Job completion: The final step is job completion, in which compute resources are released back to the cluster and the scheduler updates the job's status to completed. Job output and any error messages that might have been generated during job execution are saved to designated output files.
Job accounting and reporting: Slurm generates accounting data about completed jobs, including resource usage and execution time.

Slurm commands

You use a set of command-line utilities to perform actions on a compute cluster managed through Slurm. Here are some common Slurm user commands:

Command	Function
`sacct`	This command reports job and job step accounting information about jobs that are active or completed.
`salloc`	Use this command to allocate resources for a job in real time. Allows you to spawn a shell and enact `srun` commands as a way of initiating parallel tasks.
`sattach`	This command attaches standard input, output, and error-signal capabilities to a currently running job or job step.
`sbatch`	Use this command to submit a job script for later execution. These scripts generally include one or more `srun` commands to initiate parallel tasks.
`scancel`	Use this command to transfer a file on nodes needed.
`scontrol`	This is a Slurm administrative tool that allows you to view and modify the Slurm state. Most `scontrol` commands require root privileges.

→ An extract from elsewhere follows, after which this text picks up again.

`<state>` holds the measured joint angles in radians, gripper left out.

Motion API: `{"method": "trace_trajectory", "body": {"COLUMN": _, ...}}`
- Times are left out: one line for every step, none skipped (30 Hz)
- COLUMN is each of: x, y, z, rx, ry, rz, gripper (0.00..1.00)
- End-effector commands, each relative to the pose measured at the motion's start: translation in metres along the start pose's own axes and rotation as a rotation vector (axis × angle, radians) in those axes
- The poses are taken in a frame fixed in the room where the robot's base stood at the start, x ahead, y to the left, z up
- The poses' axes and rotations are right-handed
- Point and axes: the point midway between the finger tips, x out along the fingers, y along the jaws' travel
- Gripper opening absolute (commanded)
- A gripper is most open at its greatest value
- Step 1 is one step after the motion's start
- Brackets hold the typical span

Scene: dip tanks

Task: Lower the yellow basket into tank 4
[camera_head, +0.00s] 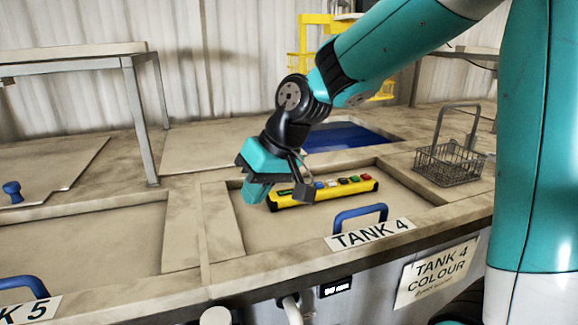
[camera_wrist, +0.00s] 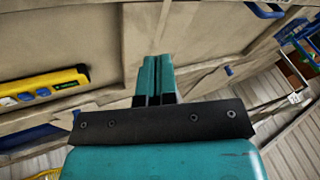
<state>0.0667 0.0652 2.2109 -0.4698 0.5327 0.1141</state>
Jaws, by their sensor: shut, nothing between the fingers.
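Tank 4 is marked by a label (camera_head: 370,233) on the near rim. A flat beige lid (camera_head: 310,222) with a blue handle (camera_head: 360,214) appears to cover it. My gripper (camera_head: 255,194) is shut and empty above the lid's left part; its teal fingers also show in the wrist view (camera_wrist: 156,62). A yellow button box (camera_head: 335,191) lies on the lid, right of the fingers; in the wrist view the box (camera_wrist: 40,86) is apart from them. Yellow framework (camera_head: 316,20) stands at the back, partly hidden by my arm; I cannot tell whether it is the yellow basket.
A grey wire basket (camera_head: 450,162) with a tall handle stands on the right counter. Behind tank 4 is an open tank with blue liquid (camera_head: 345,136). A metal-legged table (camera_head: 130,62) stands at the back left. The tank 5 label (camera_head: 28,311) and a blue handle are lower left.

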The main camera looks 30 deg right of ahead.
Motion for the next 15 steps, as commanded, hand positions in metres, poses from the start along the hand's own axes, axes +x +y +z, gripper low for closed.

`sinfo`	This command displays information on partitions and nodes that Slurm manages.
`sprio`	Use this command to view information on the components impacting a job's priority.

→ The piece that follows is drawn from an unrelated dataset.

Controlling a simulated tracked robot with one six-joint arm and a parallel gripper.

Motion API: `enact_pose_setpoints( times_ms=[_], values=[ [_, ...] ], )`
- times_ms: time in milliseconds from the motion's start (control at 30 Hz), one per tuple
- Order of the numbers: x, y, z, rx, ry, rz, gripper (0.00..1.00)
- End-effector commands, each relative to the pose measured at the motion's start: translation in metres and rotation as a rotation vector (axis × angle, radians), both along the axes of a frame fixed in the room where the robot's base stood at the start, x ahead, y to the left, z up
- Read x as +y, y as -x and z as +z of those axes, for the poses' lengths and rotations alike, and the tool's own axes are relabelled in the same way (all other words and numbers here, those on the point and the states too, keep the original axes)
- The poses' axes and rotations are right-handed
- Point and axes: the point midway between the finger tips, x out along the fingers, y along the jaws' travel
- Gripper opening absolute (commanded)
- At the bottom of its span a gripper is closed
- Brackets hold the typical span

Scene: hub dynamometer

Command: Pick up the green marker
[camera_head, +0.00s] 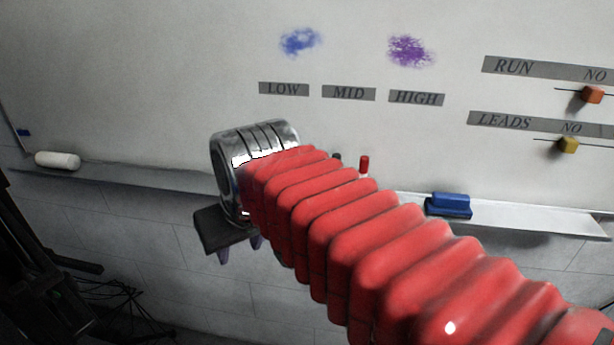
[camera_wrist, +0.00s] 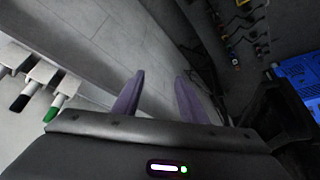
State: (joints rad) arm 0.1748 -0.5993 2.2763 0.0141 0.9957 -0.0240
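The green marker shows at the left edge of the wrist view as a green tip (camera_wrist: 51,112) with a pale part behind it. A black marker (camera_wrist: 20,102) is right beside it. My gripper (camera_wrist: 158,92) is empty, its two purple fingers spread apart, to the right of both markers in that view. In the head view my gripper (camera_head: 240,250) hangs below the silver wrist, just under the ledge, with the purple fingers pointing down. I cannot make out the green marker in the head view; my red arm covers part of the ledge.
A whiteboard ledge (camera_head: 130,176) runs along the wall. It bears a white roll (camera_head: 57,160) and a blue eraser (camera_head: 448,205). A red marker (camera_head: 364,166) stands upright behind my arm. Dark equipment and cables (camera_head: 110,300) lie at lower left. A blue crate (camera_wrist: 298,78) shows at right.

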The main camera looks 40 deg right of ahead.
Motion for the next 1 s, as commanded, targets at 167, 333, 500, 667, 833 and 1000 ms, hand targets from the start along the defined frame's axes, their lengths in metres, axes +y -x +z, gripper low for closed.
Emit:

`squeue`	Use this command to view the state of jobs or job steps.
`srun`	Use this command to submit a job for execution or to trigger job steps in real time. You can use `srun` to specify resource requirements such as minimum and maximum node count, processor count, and node characteristics.
`sstat`	Use this command to view information about resources utilized by running jobs or job steps.
`strigger`	Use this command to configure or view event triggers such as what to do when a node fails or a job approaches a time limit.
`sview`	Use this command to view state information on jobs, partitions, and nodes that Slurm manages.